Alison, britannique elle-même, nous confirme qu’elle ne peut plus accéder à l’article Virgin Killer. La page lui offre le message suivant:  » »We have blocked this page because, according to the Internet Watch Foundation (IWF), it contains indecent images of children or pointers to them; you could be breaking UK law if you viewed the page. »  »

Il n’est pas question de nier le fait que cette photo contienne un fort sous entendu. Il n’est pas non plus question de défendre les pédophiles, loin s’en faut.

Mais tout de même, de se poser quelques questions.

Primo, les musées et de nombreux ouvrages d’art sont pleins de photos légèrement tendancieuses, petits angelots en train de batifoler, mains baladeuses pinçant des bouts de sein, tendres adolescentes dénudées etc… qui sont accessibles à tout public. Vient le moment où il faut quand même se demander ce qui constitue de la pédophilie ou un appel à la pédophilie. Ou pas. En l’occurence, cet album n’est pas interdit en Angleterre, mais si la couverture représente une scène qui a choqué et qui a été par la suite remplacée. La couverture a été reproduite dans de nombreux livres (non condamnés).

Deuxio, la page qui a été bloquée représente un texte. Et non une image. L’image est inclue dans le texte. C’est l’image qui aurait pu être bloquée; le texte lui-même n’a rien de choquant. Censure abusive.

Troisio, la même photo se trouve sur internet sur d’autres sites.

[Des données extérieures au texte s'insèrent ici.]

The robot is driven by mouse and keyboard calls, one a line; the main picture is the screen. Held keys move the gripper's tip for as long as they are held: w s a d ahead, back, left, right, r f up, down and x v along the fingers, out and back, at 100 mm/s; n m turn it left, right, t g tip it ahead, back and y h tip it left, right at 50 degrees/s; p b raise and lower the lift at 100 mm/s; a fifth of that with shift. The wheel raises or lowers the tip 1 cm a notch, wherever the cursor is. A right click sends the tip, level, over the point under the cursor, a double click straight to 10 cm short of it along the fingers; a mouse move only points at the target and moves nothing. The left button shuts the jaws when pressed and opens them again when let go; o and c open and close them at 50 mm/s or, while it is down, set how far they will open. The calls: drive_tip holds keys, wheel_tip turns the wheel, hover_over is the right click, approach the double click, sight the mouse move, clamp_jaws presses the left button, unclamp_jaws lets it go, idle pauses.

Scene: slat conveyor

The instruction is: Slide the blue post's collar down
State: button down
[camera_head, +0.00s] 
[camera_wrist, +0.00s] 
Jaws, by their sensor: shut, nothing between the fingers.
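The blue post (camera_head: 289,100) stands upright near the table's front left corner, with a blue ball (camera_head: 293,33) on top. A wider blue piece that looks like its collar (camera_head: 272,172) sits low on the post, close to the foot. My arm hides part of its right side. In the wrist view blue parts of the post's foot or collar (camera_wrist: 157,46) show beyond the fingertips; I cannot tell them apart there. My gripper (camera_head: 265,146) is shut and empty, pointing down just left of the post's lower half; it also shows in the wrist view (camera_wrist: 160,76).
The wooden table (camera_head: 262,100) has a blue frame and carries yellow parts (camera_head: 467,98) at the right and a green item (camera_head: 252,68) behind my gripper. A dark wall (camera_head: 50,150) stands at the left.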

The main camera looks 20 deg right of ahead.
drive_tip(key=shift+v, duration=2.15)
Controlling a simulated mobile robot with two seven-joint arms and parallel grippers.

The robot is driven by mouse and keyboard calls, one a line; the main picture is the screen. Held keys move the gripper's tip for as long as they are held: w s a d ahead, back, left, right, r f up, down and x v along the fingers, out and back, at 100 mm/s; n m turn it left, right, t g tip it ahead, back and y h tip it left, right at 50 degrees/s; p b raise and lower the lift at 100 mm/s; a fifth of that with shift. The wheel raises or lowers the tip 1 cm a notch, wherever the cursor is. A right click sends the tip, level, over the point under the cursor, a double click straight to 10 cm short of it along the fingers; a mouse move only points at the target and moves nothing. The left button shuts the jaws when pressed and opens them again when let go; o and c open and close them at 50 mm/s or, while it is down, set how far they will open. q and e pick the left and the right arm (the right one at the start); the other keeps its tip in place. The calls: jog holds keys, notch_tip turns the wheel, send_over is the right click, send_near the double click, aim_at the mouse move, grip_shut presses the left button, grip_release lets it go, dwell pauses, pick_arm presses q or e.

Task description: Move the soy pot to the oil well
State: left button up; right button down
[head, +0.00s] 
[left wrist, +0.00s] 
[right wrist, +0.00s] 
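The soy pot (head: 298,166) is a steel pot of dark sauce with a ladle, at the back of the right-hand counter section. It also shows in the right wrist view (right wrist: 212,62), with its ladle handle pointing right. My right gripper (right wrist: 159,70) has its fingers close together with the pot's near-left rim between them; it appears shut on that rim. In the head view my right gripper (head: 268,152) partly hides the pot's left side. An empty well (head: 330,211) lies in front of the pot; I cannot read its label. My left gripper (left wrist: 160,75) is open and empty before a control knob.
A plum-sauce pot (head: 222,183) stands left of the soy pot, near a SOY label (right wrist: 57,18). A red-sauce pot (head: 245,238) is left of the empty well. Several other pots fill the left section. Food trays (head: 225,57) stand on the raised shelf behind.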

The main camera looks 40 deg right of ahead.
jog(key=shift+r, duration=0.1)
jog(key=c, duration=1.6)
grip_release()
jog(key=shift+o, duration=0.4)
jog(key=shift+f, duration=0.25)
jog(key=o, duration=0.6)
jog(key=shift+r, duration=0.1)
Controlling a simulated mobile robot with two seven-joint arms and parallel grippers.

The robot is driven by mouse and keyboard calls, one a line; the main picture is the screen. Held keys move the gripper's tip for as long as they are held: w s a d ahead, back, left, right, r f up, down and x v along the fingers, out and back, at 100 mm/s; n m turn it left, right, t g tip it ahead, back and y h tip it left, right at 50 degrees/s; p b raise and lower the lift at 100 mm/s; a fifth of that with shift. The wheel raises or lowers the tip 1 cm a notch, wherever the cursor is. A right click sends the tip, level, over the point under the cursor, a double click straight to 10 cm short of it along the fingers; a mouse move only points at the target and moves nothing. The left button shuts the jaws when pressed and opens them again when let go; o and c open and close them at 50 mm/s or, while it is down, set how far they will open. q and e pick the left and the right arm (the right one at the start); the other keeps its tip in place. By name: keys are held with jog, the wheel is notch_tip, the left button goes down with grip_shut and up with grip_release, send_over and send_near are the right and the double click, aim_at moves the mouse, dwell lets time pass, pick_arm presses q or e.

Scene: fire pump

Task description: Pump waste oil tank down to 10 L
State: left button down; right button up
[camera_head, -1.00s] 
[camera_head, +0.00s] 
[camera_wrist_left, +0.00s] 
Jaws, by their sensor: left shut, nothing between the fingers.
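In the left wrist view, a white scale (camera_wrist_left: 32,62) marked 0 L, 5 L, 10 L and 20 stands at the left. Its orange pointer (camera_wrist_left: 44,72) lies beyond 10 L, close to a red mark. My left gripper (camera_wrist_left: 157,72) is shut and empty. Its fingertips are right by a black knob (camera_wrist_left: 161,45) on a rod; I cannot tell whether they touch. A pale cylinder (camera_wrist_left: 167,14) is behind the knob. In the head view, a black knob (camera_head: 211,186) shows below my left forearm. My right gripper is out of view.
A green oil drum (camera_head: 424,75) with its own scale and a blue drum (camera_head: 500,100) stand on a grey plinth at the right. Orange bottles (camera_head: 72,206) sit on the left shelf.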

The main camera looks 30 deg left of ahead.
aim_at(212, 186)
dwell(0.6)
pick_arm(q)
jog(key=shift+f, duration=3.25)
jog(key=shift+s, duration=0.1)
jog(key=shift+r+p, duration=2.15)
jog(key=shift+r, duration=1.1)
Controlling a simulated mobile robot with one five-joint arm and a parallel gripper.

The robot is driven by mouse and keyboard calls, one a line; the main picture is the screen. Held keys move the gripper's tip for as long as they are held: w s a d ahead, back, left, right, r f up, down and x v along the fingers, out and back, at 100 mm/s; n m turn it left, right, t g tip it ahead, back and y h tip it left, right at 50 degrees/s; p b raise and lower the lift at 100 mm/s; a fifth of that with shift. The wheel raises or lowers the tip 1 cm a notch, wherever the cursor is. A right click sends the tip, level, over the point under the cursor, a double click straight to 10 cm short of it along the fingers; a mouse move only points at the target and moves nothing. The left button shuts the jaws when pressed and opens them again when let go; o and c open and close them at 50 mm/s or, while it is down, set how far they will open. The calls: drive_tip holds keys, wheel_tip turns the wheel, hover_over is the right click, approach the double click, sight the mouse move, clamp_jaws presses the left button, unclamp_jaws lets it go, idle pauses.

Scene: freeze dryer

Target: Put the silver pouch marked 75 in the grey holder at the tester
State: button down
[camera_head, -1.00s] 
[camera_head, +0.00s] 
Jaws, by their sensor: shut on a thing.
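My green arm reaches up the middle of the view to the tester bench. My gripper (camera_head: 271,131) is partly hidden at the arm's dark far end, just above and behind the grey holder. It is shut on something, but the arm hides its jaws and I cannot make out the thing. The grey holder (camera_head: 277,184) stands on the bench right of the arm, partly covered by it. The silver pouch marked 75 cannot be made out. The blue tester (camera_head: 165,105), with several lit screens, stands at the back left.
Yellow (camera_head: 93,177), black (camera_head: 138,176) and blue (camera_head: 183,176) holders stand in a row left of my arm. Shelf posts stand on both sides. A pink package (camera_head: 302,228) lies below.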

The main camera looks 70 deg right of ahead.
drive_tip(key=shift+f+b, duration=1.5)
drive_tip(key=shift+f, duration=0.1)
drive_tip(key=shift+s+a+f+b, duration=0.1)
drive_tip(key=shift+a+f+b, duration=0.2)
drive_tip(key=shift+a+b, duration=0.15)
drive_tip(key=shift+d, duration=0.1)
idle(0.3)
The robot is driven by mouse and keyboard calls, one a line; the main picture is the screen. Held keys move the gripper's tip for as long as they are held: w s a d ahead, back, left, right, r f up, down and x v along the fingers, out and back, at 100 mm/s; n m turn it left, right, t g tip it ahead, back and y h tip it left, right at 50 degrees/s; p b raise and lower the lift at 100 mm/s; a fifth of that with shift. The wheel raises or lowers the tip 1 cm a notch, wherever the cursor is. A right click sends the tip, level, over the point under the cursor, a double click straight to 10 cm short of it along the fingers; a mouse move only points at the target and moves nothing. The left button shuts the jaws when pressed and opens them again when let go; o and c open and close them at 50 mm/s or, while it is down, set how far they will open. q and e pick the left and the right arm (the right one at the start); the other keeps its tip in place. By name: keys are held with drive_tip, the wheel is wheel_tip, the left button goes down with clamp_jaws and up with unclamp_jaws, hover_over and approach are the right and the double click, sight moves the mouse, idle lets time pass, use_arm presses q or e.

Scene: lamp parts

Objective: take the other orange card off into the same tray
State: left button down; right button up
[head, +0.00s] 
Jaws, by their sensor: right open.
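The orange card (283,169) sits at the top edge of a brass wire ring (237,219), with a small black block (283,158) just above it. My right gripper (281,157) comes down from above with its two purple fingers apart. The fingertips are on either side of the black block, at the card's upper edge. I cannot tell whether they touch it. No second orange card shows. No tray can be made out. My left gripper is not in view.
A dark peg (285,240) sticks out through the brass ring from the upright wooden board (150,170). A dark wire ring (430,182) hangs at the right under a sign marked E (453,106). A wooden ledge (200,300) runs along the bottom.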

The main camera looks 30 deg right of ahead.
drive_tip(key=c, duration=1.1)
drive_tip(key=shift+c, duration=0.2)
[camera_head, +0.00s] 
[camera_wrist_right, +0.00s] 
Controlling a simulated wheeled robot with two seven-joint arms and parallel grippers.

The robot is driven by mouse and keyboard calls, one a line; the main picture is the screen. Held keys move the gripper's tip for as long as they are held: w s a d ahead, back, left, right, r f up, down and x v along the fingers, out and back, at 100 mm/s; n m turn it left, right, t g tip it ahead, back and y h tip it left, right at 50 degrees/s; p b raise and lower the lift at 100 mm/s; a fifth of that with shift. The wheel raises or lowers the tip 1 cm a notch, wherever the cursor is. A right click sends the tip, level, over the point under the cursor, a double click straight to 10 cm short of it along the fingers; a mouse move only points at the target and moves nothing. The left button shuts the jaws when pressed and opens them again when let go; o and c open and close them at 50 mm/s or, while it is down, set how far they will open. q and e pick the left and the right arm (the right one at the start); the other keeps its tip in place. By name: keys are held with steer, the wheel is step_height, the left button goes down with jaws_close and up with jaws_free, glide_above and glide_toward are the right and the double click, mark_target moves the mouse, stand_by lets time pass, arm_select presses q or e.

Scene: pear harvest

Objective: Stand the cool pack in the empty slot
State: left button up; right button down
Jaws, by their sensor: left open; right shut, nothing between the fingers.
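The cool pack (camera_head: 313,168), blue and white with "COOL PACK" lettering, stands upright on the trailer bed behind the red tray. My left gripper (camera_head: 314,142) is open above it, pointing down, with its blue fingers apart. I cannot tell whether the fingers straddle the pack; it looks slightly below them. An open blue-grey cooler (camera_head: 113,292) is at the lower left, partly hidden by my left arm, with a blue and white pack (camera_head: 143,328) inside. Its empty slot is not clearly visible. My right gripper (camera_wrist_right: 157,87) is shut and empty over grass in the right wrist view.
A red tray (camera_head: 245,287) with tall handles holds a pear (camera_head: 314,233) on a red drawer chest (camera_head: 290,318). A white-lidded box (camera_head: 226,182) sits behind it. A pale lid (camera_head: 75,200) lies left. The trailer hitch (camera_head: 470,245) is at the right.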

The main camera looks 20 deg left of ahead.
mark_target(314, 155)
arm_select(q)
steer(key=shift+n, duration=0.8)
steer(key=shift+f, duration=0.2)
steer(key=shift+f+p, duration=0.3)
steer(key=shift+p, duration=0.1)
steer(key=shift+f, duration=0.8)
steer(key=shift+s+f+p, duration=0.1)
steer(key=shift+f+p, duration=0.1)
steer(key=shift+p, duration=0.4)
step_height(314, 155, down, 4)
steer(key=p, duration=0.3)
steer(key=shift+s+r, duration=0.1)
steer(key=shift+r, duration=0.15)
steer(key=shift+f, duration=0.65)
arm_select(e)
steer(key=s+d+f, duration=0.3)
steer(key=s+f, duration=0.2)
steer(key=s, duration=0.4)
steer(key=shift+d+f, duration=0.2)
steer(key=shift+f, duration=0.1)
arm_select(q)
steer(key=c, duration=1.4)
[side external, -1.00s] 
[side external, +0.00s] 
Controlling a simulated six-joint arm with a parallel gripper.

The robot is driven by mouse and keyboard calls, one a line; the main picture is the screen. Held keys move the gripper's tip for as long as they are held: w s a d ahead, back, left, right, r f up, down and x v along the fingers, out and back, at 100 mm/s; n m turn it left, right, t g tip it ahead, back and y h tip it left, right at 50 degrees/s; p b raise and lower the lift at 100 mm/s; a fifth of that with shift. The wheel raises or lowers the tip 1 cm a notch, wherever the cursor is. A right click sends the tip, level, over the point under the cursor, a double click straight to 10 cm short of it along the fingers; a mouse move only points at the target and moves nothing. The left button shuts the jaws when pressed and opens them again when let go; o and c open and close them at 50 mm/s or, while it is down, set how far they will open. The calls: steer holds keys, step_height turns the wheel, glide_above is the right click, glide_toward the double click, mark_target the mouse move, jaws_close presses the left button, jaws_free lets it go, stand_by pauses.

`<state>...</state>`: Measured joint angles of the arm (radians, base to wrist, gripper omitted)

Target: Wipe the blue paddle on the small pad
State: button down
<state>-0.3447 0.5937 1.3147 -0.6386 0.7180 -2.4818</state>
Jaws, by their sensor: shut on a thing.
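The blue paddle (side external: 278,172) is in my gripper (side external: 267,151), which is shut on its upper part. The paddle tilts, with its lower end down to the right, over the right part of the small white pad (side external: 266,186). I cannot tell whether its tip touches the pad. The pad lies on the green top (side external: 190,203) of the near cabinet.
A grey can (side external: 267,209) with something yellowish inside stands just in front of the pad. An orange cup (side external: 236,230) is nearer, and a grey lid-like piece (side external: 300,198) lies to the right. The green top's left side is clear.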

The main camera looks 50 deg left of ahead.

A commencer par … Amazon, qui vend le disque en question, et affiche très clairement les différentes versions successives de la jacket. Amazon qui n’est nullement bloqué pour les internautes britanniques et qui n’affiche aucun message appelant les internautes à être conscient du caractère illégal de son contenu. Quand à Amazon UK, il en affiche tout de même une version basse résolution. Deux poids deux mesures. On bloque sur Wikipedia, mais on ne bloque pas sur Amazon.

Mais pour aller plus loin, il faut aussi se demander si l’image en question tomberait en effet sous le coup de la loi britannique (Protection of Children Act 1978). Après tout, un organisme peut très bien aider les citoyens à déterminer ce qui est effectivement potentiellement illégal et dangereux pour tout public. En tant que mère de famille, je pourrais par exemple choisir de bloquer sciemment sur l’ordinateur de mes enfants, tous les liens fournis par une organisation de veille. Mais il s’agirait d’un geste volontaire de ma part. Je ne serais non plus défavorable nécessairement à ce que l’affichage de telles pages soient précédées d’une alerte, précisant que la page appelée est potentiellement illégale dans mon pays. Je serais alors libre de choisir de voir ou non la page en question.

Ce n’est pas ce qui se passe dans le cas présent. L’Internet Watch Foundation, à tort ou à raison, fournit une information. Et les fournisseurs d’accès à internet décident d’appliquer un filtrage sur ce contenu. Dans le cas d’application d’un filtrage, cela signifie que le fournisseur d’accès décide lui-même d’appliquer la loi et de considérer le fait qu’un contenu soit légal ou non. Faut-il en appeler à la justice pour que le contenu filtré soit à nouveau public ? Un fournisseur d’accès devient-il l’égal d’un tribunal ? bizarre

Et puis de quel droit un fournisseur d’accès s’arroge t-il le droit de décider non seulement ce qui est légal de ce qui ne l’est pas, mais en plus d’obliger un citoyen à appliquer la loi ?

Enfin, sans le blocage imprévu de très nombreux utilisateurs britanniques en écriture, nous aurions peut-être mis longtemps à découvrir que cette page était bloquée en lecture. Il est possible que d’autres pages soient bloquées sans que nous en soyons conscients. Et c’est tout de même ce qui est bizarre. Un fournisseur d’accès internet, qui n’est ni la justice, ni la police, se permet de bloquer l’accès en lecture à la majorité des britanniques, sans que le blocage soit connu… ni des internautes, ni même des gestionnaires du site bloqué.

Belle démocratie.

Et bien entendu, le problème sous-jacent est celui de mise en place de mesures de filtrage à l’échelle nationale. Lire l’excellent article sur écran.fr, qui explique l’origine des dégâts collatéraux de Wikipédia.

En attendant, belle publicité en perspective pour l’Internet Watch Foundation, et forte visibilité garantie pour les scorpions.

Note ultérieure: l’article sur Wikinews semble contenir de nombreuses approximations, voire même des erreurs. Mais c’est le premier article que j’ai pu lire dimanche matin sur le sujet. Depuis, la presse se déchaine. L’article par l’AP semble être de bonne qualité.